Output every entry exactly as written.

** begin INFORMATION SHOWN **

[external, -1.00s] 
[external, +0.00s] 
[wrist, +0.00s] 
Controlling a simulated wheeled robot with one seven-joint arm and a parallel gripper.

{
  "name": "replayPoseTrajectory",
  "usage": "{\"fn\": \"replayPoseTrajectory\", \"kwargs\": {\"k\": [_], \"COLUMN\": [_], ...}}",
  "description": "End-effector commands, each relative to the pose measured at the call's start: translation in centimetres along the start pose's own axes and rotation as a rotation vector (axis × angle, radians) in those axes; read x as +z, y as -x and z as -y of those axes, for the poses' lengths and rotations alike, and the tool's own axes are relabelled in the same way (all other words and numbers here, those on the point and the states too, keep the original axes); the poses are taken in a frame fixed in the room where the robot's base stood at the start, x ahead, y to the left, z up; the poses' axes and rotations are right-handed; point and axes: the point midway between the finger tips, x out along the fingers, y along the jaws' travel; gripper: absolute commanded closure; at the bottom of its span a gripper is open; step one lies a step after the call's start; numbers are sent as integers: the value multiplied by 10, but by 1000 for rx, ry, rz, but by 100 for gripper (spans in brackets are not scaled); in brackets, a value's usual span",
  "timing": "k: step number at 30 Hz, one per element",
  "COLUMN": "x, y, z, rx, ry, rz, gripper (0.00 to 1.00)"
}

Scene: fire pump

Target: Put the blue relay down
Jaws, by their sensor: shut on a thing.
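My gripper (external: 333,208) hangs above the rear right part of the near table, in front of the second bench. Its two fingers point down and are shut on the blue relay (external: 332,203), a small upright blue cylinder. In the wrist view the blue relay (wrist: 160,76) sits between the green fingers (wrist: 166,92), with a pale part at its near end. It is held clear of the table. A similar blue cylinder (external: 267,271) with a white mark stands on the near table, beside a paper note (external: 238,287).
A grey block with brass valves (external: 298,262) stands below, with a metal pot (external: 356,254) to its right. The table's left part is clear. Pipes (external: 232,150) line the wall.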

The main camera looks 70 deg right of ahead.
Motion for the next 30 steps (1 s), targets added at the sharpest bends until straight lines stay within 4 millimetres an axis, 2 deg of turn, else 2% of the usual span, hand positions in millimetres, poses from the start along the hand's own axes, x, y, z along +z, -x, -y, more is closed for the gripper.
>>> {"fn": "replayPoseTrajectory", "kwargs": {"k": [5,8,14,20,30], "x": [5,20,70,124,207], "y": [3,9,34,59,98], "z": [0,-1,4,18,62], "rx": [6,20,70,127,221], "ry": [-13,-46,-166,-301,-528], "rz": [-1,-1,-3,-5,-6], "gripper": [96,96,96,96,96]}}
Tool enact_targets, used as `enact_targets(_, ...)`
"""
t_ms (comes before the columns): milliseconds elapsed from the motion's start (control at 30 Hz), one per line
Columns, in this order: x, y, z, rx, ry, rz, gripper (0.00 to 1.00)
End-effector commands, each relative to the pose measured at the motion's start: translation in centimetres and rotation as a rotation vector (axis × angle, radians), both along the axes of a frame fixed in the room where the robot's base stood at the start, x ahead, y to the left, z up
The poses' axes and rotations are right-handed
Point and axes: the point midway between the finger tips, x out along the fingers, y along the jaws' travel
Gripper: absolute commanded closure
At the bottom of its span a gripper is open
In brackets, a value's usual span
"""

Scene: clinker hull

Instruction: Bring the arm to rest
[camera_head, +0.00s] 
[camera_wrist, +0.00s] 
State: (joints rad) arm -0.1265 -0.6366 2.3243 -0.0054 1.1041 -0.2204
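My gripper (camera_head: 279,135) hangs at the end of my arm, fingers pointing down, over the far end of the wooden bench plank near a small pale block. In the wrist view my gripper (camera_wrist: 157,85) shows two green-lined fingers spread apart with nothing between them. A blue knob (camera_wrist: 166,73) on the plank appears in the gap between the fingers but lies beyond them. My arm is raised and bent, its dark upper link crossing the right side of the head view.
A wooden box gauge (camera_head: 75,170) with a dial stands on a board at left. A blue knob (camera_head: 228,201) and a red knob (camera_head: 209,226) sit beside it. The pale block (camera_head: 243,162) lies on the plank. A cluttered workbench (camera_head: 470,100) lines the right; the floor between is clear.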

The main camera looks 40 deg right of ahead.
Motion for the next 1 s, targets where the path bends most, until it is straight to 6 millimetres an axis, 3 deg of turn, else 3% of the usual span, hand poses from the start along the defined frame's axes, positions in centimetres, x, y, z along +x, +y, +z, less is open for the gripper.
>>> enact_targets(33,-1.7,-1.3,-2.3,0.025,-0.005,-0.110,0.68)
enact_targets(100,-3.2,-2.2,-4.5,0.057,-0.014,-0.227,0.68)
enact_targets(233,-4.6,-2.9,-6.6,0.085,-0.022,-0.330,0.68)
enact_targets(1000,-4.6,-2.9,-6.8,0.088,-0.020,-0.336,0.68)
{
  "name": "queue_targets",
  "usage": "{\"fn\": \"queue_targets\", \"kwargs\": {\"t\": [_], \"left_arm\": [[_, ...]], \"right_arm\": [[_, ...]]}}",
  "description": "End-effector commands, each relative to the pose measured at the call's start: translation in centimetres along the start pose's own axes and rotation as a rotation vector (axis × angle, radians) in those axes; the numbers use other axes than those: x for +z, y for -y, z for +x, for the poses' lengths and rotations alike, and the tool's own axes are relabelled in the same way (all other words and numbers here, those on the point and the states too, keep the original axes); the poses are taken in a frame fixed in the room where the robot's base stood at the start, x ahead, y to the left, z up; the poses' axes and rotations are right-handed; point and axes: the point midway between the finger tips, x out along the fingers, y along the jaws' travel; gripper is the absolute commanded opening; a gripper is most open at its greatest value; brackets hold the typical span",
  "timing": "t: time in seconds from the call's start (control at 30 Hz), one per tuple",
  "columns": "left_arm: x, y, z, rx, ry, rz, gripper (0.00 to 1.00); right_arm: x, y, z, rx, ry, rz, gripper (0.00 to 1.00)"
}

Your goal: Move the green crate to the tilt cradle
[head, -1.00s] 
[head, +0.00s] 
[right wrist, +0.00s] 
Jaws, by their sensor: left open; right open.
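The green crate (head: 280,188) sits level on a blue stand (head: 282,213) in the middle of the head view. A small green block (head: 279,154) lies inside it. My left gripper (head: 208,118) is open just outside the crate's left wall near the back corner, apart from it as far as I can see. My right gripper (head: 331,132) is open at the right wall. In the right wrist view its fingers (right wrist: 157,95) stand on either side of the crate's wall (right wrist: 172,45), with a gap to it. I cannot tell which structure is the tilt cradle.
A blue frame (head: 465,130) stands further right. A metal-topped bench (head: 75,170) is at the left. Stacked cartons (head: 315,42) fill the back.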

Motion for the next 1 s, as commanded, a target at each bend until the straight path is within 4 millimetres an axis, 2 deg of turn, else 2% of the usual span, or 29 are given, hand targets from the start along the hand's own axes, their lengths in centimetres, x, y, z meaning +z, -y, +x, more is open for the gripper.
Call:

** end INFORMATION SHOWN **

**RESULT BELOW**:
[external, -1.00s] 
[external, +0.00s] 
[wrist, +0.00s] 
Controlling a simulated wheeled robot with one seven-joint arm and a parallel gripper.

{
  "name": "replayPoseTrajectory",
  "usage": "{\"fn\": \"replayPoseTrajectory\", \"kwargs\": {\"k\": [_], \"COLUMN\": [_], ...}}",
  "description": "End-effector commands, each relative to the pose measured at the call's start: translation in centimetres along the start pose's own axes and rotation as a rotation vector (axis × angle, radians) in those axes; read x as +z, y as -x and z as -y of those axes, for the poses' lengths and rotations alike, and the tool's own axes are relabelled in the same way (all other words and numbers here, those on the point and the states too, keep the original axes); the poses are taken in a frame fixed in the room where the robot's base stood at the start, x ahead, y to the left, z up; the poses' axes and rotations are right-handed; point and axes: the point midway between the finger tips, x out along the fingers, y along the jaws' travel; gripper: absolute commanded closure; at the bottom of its span a gripper is open; step one lies a step after the call's start; numbers are sent as integers: the value multiplied by 10, but by 1000 for rx, ry, rz, but by 100 for gripper (spans in brackets are not scaled); in brackets, a value's usual span",
  "timing": "k: step number at 30 Hz, one per element",
  "COLUMN": "x, y, z, rx, ry, rz, gripper (0.00 to 1.00)"
}

Scene: fire pump

Target: Put the blue relay down
Jaws, by their sensor: shut on a thing.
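My gripper (external: 333,208) hangs above the rear right part of the near table, in front of the second bench. Its two fingers point down and are shut on the blue relay (external: 332,203), a small upright blue cylinder. In the wrist view the blue relay (wrist: 160,76) sits between the green fingers (wrist: 166,92), with a pale part at its near end. It is held clear of the table. A similar blue cylinder (external: 267,271) with a white mark stands on the near table, beside a paper note (external: 238,287).
A grey block with brass valves (external: 298,262) stands below, with a metal pot (external: 356,254) to its right. The table's left part is clear. Pipes (external: 232,150) line the wall.

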The main camera looks 70 deg right of ahead.
Motion for the next 30 steps (1 s), targets added at the sharpest bends until straight lines stay within 4 millimetres an axis, 2 deg of turn, else 2% of the usual span, hand positions in millimetres, poses from the start along the hand's own axes, x, y, z along +z, -x, -y, more is closed for the gripper.
>>> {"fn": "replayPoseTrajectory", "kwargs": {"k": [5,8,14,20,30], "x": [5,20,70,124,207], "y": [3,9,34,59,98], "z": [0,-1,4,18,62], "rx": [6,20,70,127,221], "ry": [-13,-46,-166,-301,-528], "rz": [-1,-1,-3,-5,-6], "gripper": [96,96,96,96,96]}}
Tool enact_targets, used as `enact_targets(_, ...)`
"""
t_ms (comes before the columns): milliseconds elapsed from the motion's start (control at 30 Hz), one per line
Columns, in this order: x, y, z, rx, ry, rz, gripper (0.00 to 1.00)
End-effector commands, each relative to the pose measured at the motion's start: translation in centimetres and rotation as a rotation vector (axis × angle, radians), both along the axes of a frame fixed in the room where the robot's base stood at the start, x ahead, y to the left, z up
The poses' axes and rotations are right-handed
Point and axes: the point midway between the finger tips, x out along the fingers, y along the jaws' travel
Gripper: absolute commanded closure
At the bottom of its span a gripper is open
In brackets, a value's usual span
"""

Scene: clinker hull

Instruction: Bring the arm to rest
[camera_head, +0.00s] 
[camera_wrist, +0.00s] 
State: (joints rad) arm -0.1265 -0.6366 2.3243 -0.0054 1.1041 -0.2204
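My gripper (camera_head: 279,135) hangs at the end of my arm, fingers pointing down, over the far end of the wooden bench plank near a small pale block. In the wrist view my gripper (camera_wrist: 157,85) shows two green-lined fingers spread apart with nothing between them. A blue knob (camera_wrist: 166,73) on the plank appears in the gap between the fingers but lies beyond them. My arm is raised and bent, its dark upper link crossing the right side of the head view.
A wooden box gauge (camera_head: 75,170) with a dial stands on a board at left. A blue knob (camera_head: 228,201) and a red knob (camera_head: 209,226) sit beside it. The pale block (camera_head: 243,162) lies on the plank. A cluttered workbench (camera_head: 470,100) lines the right; the floor between is clear.

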The main camera looks 40 deg right of ahead.
Motion for the next 1 s, targets where the path bends most, until it is straight to 6 millimetres an axis, 3 deg of turn, else 3% of the usual span, hand poses from the start along the defined frame's axes, positions in centimetres, x, y, z along +x, +y, +z, less is open for the gripper.
>>> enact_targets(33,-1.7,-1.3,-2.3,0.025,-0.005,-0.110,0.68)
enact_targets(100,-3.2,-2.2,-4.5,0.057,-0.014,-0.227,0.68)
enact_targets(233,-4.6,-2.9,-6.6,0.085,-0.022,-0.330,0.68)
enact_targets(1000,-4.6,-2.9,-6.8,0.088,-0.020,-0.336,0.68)
{
  "name": "queue_targets",
  "usage": "{\"fn\": \"queue_targets\", \"kwargs\": {\"t\": [_], \"left_arm\": [[_, ...]], \"right_arm\": [[_, ...]]}}",
  "description": "End-effector commands, each relative to the pose measured at the call's start: translation in centimetres along the start pose's own axes and rotation as a rotation vector (axis × angle, radians) in those axes; the numbers use other axes than those: x for +z, y for -y, z for +x, for the poses' lengths and rotations alike, and the tool's own axes are relabelled in the same way (all other words and numbers here, those on the point and the states too, keep the original axes); the poses are taken in a frame fixed in the room where the robot's base stood at the start, x ahead, y to the left, z up; the poses' axes and rotations are right-handed; point and axes: the point midway between the finger tips, x out along the fingers, y along the jaws' travel; gripper is the absolute commanded opening; a gripper is most open at its greatest value; brackets hold the typical span",
  "timing": "t: time in seconds from the call's start (control at 30 Hz), one per tuple",
  "columns": "left_arm: x, y, z, rx, ry, rz, gripper (0.00 to 1.00); right_arm: x, y, z, rx, ry, rz, gripper (0.00 to 1.00)"
}

Your goal: Move the green crate to the tilt cradle
[head, -1.00s] 
[head, +0.00s] 
[right wrist, +0.00s] 
Jaws, by their sensor: left open; right open.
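The green crate (head: 280,188) sits level on a blue stand (head: 282,213) in the middle of the head view. A small green block (head: 279,154) lies inside it. My left gripper (head: 208,118) is open just outside the crate's left wall near the back corner, apart from it as far as I can see. My right gripper (head: 331,132) is open at the right wall. In the right wrist view its fingers (right wrist: 157,95) stand on either side of the crate's wall (right wrist: 172,45), with a gap to it. I cannot tell which structure is the tilt cradle.
A blue frame (head: 465,130) stands further right. A metal-topped bench (head: 75,170) is at the left. Stacked cartons (head: 315,42) fill the back.

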Motion for the next 1 s, as commanded, a target at each bend until the straight path is within 4 millimetres an axis, 2 deg of turn, else 2% of the usual span, or 29 are given, hand targets from the start along the hand's own axes, their lengths in centimetres, x, y, z meaning +z, -y, +x, more is open for the gripper.
Call:

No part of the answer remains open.